--- START OF Information supplied ---

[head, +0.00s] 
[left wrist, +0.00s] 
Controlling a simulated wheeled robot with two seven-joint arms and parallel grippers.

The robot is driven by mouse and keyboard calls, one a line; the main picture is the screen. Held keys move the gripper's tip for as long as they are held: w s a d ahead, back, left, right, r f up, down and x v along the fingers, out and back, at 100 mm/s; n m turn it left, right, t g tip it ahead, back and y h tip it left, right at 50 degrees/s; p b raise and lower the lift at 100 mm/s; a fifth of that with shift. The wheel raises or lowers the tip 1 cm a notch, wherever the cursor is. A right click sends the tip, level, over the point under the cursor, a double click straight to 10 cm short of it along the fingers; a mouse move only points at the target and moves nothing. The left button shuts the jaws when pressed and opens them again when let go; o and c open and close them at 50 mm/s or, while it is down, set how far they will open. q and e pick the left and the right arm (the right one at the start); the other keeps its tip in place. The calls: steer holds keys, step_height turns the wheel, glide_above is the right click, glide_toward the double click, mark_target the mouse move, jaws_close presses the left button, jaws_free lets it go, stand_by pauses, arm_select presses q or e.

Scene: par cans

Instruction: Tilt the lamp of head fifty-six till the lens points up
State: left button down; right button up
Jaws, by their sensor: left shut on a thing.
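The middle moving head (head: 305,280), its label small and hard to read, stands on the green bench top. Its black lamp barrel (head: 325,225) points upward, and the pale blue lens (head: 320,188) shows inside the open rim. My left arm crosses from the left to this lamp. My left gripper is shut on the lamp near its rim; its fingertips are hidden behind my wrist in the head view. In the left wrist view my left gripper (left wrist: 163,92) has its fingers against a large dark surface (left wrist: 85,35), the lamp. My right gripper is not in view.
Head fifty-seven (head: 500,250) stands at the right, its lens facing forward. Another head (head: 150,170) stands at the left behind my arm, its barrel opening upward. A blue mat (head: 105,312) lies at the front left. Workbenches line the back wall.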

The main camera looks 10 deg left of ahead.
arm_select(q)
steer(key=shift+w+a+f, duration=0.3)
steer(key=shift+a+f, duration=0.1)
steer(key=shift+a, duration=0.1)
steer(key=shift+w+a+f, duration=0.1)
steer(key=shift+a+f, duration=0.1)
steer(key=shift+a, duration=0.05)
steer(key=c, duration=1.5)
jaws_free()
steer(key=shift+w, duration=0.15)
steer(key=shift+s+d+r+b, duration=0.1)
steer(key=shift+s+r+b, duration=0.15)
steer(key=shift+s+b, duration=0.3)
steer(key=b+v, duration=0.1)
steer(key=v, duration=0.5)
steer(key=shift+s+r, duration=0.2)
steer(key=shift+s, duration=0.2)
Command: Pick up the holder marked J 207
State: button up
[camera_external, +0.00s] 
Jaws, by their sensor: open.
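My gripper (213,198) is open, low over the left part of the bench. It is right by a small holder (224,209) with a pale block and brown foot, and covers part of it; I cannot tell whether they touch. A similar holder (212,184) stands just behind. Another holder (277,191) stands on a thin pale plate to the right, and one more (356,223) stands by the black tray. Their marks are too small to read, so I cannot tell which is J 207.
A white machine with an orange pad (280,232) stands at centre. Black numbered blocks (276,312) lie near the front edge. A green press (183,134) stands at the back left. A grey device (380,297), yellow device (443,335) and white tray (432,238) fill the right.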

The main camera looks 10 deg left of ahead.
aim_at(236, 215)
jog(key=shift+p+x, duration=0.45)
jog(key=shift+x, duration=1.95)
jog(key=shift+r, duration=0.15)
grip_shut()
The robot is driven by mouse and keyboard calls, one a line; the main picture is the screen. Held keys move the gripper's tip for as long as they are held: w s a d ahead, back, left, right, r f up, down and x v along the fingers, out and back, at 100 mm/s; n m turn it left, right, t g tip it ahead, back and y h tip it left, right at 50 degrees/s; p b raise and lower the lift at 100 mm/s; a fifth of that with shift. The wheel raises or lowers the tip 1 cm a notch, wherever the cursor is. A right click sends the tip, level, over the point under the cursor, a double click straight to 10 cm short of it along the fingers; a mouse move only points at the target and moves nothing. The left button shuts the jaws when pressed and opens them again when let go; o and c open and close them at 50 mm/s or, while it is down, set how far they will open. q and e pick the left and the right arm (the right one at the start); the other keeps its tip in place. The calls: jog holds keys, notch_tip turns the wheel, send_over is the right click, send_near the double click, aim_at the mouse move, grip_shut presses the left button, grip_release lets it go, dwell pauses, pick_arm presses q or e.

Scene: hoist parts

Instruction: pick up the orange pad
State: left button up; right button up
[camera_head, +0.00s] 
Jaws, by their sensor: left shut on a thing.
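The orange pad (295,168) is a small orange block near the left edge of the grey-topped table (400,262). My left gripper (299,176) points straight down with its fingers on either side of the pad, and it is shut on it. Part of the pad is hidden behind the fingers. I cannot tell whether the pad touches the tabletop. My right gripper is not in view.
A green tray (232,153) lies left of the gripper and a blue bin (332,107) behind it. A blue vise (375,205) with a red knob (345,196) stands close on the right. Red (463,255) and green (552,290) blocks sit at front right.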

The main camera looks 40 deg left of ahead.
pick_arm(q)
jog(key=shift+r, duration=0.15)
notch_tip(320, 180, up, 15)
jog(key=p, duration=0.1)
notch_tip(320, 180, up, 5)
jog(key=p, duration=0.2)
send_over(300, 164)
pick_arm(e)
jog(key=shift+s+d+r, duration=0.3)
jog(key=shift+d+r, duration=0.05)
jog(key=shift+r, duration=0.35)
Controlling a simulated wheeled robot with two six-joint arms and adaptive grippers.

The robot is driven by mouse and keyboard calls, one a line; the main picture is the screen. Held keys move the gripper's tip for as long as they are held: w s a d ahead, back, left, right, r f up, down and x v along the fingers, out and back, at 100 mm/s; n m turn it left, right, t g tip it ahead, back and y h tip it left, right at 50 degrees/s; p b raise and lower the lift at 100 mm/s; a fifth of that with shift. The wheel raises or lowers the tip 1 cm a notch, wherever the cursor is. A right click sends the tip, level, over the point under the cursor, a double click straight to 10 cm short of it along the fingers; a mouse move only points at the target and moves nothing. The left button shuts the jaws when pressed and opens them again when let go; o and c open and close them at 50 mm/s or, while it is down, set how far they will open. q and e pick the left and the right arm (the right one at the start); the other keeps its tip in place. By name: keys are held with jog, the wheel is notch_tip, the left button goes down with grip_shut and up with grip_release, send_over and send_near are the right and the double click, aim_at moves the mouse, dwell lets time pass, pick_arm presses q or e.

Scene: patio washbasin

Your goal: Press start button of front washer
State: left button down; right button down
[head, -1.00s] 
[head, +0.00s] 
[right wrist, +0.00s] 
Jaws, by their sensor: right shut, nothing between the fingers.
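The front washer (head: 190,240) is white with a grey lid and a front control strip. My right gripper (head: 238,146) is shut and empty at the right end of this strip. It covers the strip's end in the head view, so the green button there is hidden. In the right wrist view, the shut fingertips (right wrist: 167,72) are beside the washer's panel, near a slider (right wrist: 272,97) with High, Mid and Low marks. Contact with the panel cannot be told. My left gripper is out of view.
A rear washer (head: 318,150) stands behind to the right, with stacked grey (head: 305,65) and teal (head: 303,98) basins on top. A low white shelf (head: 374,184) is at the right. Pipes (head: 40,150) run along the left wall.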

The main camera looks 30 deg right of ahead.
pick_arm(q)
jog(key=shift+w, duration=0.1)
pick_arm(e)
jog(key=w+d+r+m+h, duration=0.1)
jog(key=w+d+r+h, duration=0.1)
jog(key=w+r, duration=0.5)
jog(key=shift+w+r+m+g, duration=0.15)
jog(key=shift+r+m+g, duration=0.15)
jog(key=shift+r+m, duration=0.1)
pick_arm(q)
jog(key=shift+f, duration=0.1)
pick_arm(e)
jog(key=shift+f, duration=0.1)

--- END OF Information supplied ---

» Objective:
Write the entire listing out again, word for word.

» Task solution:
[head, +0.00s] 
[left wrist, +0.00s] 
Controlling a simulated wheeled robot with two seven-joint arms and parallel grippers.

The robot is driven by mouse and keyboard calls, one a line; the main picture is the screen. Held keys move the gripper's tip for as long as they are held: w s a d ahead, back, left, right, r f up, down and x v along the fingers, out and back, at 100 mm/s; n m turn it left, right, t g tip it ahead, back and y h tip it left, right at 50 degrees/s; p b raise and lower the lift at 100 mm/s; a fifth of that with shift. The wheel raises or lowers the tip 1 cm a notch, wherever the cursor is. A right click sends the tip, level, over the point under the cursor, a double click straight to 10 cm short of it along the fingers; a mouse move only points at the target and moves nothing. The left button shuts the jaws when pressed and opens them again when let go; o and c open and close them at 50 mm/s or, while it is down, set how far they will open. q and e pick the left and the right arm (the right one at the start); the other keeps its tip in place. The calls: steer holds keys, step_height turns the wheel, glide_above is the right click, glide_toward the double click, mark_target the mouse move, jaws_close presses the left button, jaws_free lets it go, stand_by pauses, arm_select presses q or e.

Scene: par cans

Instruction: Tilt the lamp of head fifty-six till the lens points up
State: left button down; right button up
Jaws, by their sensor: left shut on a thing.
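The middle moving head (head: 305,280), its label small and hard to read, stands on the green bench top. Its black lamp barrel (head: 325,225) points upward, and the pale blue lens (head: 320,188) shows inside the open rim. My left arm crosses from the left to this lamp. My left gripper is shut on the lamp near its rim; its fingertips are hidden behind my wrist in the head view. In the left wrist view my left gripper (left wrist: 163,92) has its fingers against a large dark surface (left wrist: 85,35), the lamp. My right gripper is not in view.
Head fifty-seven (head: 500,250) stands at the right, its lens facing forward. Another head (head: 150,170) stands at the left behind my arm, its barrel opening upward. A blue mat (head: 105,312) lies at the front left. Workbenches line the back wall.

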The main camera looks 10 deg left of ahead.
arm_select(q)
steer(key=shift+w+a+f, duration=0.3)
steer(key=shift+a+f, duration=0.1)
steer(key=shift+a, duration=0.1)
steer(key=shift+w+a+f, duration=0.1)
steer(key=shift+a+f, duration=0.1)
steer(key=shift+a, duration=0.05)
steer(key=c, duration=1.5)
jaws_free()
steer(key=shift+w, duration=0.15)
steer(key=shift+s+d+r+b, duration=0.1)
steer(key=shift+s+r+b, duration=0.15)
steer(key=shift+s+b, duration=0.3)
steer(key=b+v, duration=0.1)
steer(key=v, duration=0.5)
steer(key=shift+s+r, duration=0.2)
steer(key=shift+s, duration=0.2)
Command: Pick up the holder marked J 207
State: button up
[camera_external, +0.00s] 
Jaws, by their sensor: open.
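My gripper (213,198) is open, low over the left part of the bench. It is right by a small holder (224,209) with a pale block and brown foot, and covers part of it; I cannot tell whether they touch. A similar holder (212,184) stands just behind. Another holder (277,191) stands on a thin pale plate to the right, and one more (356,223) stands by the black tray. Their marks are too small to read, so I cannot tell which is J 207.
A white machine with an orange pad (280,232) stands at centre. Black numbered blocks (276,312) lie near the front edge. A green press (183,134) stands at the back left. A grey device (380,297), yellow device (443,335) and white tray (432,238) fill the right.

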The main camera looks 10 deg left of ahead.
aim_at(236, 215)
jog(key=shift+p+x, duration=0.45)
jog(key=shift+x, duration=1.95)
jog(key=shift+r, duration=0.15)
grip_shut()
The robot is driven by mouse and keyboard calls, one a line; the main picture is the screen. Held keys move the gripper's tip for as long as they are held: w s a d ahead, back, left, right, r f up, down and x v along the fingers, out and back, at 100 mm/s; n m turn it left, right, t g tip it ahead, back and y h tip it left, right at 50 degrees/s; p b raise and lower the lift at 100 mm/s; a fifth of that with shift. The wheel raises or lowers the tip 1 cm a notch, wherever the cursor is. A right click sends the tip, level, over the point under the cursor, a double click straight to 10 cm short of it along the fingers; a mouse move only points at the target and moves nothing. The left button shuts the jaws when pressed and opens them again when let go; o and c open and close them at 50 mm/s or, while it is down, set how far they will open. q and e pick the left and the right arm (the right one at the start); the other keeps its tip in place. The calls: jog holds keys, notch_tip turns the wheel, send_over is the right click, send_near the double click, aim_at the mouse move, grip_shut presses the left button, grip_release lets it go, dwell pauses, pick_arm presses q or e.

Scene: hoist parts

Instruction: pick up the orange pad
State: left button up; right button up
[camera_head, +0.00s] 
Jaws, by their sensor: left shut on a thing.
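The orange pad (295,168) is a small orange block near the left edge of the grey-topped table (400,262). My left gripper (299,176) points straight down with its fingers on either side of the pad, and it is shut on it. Part of the pad is hidden behind the fingers. I cannot tell whether the pad touches the tabletop. My right gripper is not in view.
A green tray (232,153) lies left of the gripper and a blue bin (332,107) behind it. A blue vise (375,205) with a red knob (345,196) stands close on the right. Red (463,255) and green (552,290) blocks sit at front right.

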The main camera looks 40 deg left of ahead.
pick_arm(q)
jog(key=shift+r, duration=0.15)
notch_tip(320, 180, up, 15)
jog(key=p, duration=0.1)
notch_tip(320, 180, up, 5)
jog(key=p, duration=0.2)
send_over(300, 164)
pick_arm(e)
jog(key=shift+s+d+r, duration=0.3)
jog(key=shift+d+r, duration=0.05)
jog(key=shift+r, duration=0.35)
Controlling a simulated wheeled robot with two six-joint arms and adaptive grippers.

The robot is driven by mouse and keyboard calls, one a line; the main picture is the screen. Held keys move the gripper's tip for as long as they are held: w s a d ahead, back, left, right, r f up, down and x v along the fingers, out and back, at 100 mm/s; n m turn it left, right, t g tip it ahead, back and y h tip it left, right at 50 degrees/s; p b raise and lower the lift at 100 mm/s; a fifth of that with shift. The wheel raises or lowers the tip 1 cm a notch, wherever the cursor is. A right click sends the tip, level, over the point under the cursor, a double click straight to 10 cm short of it along the fingers; a mouse move only points at the target and moves nothing. The left button shuts the jaws when pressed and opens them again when let go; o and c open and close them at 50 mm/s or, while it is down, set how far they will open. q and e pick the left and the right arm (the right one at the start); the other keeps its tip in place. By name: keys are held with jog, the wheel is notch_tip, the left button goes down with grip_shut and up with grip_release, send_over and send_near are the right and the double click, aim_at moves the mouse, dwell lets time pass, pick_arm presses q or e.

Scene: patio washbasin

Your goal: Press start button of front washer
State: left button down; right button down
[head, -1.00s] 
[head, +0.00s] 
[right wrist, +0.00s] 
Jaws, by their sensor: right shut, nothing between the fingers.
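The front washer (head: 190,240) is white with a grey lid and a front control strip. My right gripper (head: 238,146) is shut and empty at the right end of this strip. It covers the strip's end in the head view, so the green button there is hidden. In the right wrist view, the shut fingertips (right wrist: 167,72) are beside the washer's panel, near a slider (right wrist: 272,97) with High, Mid and Low marks. Contact with the panel cannot be told. My left gripper is out of view.
A rear washer (head: 318,150) stands behind to the right, with stacked grey (head: 305,65) and teal (head: 303,98) basins on top. A low white shelf (head: 374,184) is at the right. Pipes (head: 40,150) run along the left wall.

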The main camera looks 30 deg right of ahead.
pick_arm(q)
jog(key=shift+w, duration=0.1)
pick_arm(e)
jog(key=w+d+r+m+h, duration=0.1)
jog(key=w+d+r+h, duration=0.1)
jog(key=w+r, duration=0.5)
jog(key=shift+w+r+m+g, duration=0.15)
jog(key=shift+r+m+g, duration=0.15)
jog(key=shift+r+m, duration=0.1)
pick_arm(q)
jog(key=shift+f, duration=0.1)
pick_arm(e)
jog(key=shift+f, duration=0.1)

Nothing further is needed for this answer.